• TASK PROMPT: Both the line containing "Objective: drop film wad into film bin" and the last line of the listing are included: write out exactly the lines from one to the other.

---- SUPPLIED MATERIAL

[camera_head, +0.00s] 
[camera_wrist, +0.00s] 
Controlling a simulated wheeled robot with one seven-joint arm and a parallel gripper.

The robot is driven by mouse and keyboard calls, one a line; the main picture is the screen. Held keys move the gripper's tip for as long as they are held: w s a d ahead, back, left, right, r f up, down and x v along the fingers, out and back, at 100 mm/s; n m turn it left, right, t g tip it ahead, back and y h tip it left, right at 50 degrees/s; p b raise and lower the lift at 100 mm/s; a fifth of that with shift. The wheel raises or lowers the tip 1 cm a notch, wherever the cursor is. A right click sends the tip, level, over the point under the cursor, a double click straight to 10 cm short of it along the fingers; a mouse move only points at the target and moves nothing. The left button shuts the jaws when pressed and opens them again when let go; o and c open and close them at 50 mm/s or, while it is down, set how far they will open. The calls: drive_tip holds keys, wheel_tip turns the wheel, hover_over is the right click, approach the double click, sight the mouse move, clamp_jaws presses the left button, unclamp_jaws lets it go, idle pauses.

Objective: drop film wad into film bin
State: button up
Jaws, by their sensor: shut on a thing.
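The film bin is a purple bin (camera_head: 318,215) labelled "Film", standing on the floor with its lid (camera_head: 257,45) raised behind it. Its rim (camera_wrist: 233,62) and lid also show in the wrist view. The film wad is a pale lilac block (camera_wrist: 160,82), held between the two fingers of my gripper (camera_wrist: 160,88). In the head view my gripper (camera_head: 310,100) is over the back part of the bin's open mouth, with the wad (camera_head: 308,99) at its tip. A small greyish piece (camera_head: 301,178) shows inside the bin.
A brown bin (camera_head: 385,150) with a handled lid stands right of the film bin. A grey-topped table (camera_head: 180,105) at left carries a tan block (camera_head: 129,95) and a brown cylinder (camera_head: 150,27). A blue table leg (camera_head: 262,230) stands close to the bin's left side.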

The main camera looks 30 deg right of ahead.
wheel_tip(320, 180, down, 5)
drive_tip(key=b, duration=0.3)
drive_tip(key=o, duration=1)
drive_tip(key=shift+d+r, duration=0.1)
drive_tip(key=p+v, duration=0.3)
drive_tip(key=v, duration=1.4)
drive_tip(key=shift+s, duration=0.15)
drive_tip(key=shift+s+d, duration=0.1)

--------

• CORRECT ANSWER:
Objective: drop film wad into film bin
State: button up
Jaws, by their sensor: shut on a thing.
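The film bin is a purple bin (camera_head: 318,215) labelled "Film", standing on the floor with its lid (camera_head: 257,45) raised behind it. Its rim (camera_wrist: 233,62) and lid also show in the wrist view. The film wad is a pale lilac block (camera_wrist: 160,82), held between the two fingers of my gripper (camera_wrist: 160,88). In the head view my gripper (camera_head: 310,100) is over the back part of the bin's open mouth, with the wad (camera_head: 308,99) at its tip. A small greyish piece (camera_head: 301,178) shows inside the bin.
A brown bin (camera_head: 385,150) with a handled lid stands right of the film bin. A grey-topped table (camera_head: 180,105) at left carries a tan block (camera_head: 129,95) and a brown cylinder (camera_head: 150,27). A blue table leg (camera_head: 262,230) stands close to the bin's left side.

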The main camera looks 30 deg right of ahead.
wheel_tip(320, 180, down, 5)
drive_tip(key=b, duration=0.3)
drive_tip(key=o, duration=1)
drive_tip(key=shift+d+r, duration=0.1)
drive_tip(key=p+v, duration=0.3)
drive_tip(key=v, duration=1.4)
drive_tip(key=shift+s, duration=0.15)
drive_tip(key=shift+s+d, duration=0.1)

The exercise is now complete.